Néanmoins est-ce qu’il y a une distribution particulière pour ce modèle, par exemple dans des boutiques électroniques ou de sport, hors des circuits traditionnels horlogers?
Non, nous restons des horlogers, nous ne faisons pas des smartwatches ou des «commodities» mais des produits à longue durée de vie: ce ne sont que nos boutiques ainsi que des détaillants spécialisés que nous avons soigneusement sélectionnés. Nous comptons aujourd’hui un réseau d’environ 12’000 points de vente dans le monde et «seulement» 2’800 d’entre eux vendent la T-Touch Connect Solar. Il faut bien former les équipes à ce produit en particulier, cela passe par de la distribution sélective. Par ailleurs, la vente en ligne est importante pour ce segment.
Avez-vous fermé beaucoup de points de vente durant la crise?

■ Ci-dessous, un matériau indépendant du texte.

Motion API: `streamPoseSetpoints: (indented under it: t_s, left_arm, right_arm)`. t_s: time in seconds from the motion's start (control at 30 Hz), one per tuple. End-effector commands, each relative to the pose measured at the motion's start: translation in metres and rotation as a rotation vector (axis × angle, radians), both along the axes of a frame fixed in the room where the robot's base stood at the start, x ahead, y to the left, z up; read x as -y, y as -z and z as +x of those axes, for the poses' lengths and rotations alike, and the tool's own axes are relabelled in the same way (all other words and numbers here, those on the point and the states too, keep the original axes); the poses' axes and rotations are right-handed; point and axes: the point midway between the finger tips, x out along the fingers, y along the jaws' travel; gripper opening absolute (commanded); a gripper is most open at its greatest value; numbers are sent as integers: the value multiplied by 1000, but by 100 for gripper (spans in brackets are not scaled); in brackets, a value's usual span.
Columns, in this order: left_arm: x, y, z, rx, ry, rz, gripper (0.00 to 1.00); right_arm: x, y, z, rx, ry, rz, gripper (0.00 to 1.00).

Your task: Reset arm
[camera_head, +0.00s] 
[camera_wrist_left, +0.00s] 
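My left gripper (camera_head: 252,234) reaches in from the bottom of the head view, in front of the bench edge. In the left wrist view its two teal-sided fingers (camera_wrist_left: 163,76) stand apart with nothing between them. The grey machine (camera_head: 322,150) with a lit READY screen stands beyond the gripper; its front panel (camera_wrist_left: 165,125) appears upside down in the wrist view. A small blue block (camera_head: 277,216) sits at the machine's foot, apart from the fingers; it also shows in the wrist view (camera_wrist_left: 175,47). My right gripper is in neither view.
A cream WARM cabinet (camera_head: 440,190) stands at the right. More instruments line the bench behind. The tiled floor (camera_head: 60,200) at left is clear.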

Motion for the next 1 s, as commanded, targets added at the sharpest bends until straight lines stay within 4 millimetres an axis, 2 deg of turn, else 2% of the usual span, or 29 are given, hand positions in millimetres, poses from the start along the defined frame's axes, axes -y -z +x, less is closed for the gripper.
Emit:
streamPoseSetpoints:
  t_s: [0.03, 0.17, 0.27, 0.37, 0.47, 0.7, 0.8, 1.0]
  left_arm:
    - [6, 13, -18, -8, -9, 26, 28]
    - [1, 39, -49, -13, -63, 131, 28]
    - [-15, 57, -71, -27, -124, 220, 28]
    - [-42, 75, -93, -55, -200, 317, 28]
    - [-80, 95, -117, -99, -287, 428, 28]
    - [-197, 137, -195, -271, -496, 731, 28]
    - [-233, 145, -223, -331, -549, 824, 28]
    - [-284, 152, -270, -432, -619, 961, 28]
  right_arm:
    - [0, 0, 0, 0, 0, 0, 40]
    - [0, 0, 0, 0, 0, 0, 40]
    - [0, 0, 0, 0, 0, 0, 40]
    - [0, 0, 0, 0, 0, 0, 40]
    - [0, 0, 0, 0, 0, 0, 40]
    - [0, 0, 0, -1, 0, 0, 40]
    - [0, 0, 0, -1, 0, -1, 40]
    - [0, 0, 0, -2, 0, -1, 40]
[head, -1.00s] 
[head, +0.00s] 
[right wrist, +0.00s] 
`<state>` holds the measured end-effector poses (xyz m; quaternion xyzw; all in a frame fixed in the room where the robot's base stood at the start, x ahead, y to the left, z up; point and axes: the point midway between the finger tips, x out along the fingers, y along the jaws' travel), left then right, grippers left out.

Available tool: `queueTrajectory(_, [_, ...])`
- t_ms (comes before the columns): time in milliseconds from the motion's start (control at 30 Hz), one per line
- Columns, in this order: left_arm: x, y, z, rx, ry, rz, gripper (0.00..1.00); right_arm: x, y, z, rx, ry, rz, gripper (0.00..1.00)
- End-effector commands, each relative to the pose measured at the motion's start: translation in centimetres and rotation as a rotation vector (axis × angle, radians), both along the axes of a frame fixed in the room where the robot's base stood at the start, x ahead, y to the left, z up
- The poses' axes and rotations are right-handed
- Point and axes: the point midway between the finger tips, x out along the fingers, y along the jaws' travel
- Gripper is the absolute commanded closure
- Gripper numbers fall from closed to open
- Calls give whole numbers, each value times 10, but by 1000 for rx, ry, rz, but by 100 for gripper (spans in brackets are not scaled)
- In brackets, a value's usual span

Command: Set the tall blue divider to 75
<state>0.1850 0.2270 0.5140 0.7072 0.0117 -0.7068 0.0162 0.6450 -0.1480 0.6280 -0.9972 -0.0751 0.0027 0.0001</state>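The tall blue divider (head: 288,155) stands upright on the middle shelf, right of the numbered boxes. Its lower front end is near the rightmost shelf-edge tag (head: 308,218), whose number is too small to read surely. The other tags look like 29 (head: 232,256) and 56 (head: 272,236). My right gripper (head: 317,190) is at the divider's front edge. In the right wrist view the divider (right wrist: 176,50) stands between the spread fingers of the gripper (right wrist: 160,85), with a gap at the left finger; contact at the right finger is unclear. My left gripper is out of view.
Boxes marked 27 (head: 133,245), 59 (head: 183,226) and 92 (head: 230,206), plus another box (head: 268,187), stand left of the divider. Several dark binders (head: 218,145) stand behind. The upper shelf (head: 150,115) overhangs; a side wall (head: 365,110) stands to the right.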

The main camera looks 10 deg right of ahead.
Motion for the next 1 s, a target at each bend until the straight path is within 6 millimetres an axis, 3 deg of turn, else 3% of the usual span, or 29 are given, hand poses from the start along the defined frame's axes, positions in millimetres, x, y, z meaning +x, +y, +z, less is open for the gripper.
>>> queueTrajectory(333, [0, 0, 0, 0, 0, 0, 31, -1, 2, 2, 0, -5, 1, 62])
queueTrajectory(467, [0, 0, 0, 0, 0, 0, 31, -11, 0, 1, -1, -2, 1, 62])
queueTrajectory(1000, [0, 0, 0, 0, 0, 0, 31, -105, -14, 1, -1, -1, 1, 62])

Nous avons fermé là où cela faisait sens, notamment à Hong Kong. Nous comptons aujourd’hui 260 boutiques en propre ou en franchise et sommes en train de recommencer à étendre le réseau, par exemple récemment à Rome et à Tokyo.
Allez-vous «connecter» d’autres lignes de la marque dans les prochaines années?
Nous introduirons de nouveaux modèles T-Touch connectés l’an prochain puis il est envisagé d’étendre la connexion à d’autres montres. Mais ce ne seront pas des smartwatches: simplement de la belle horlogerie «augmentée»!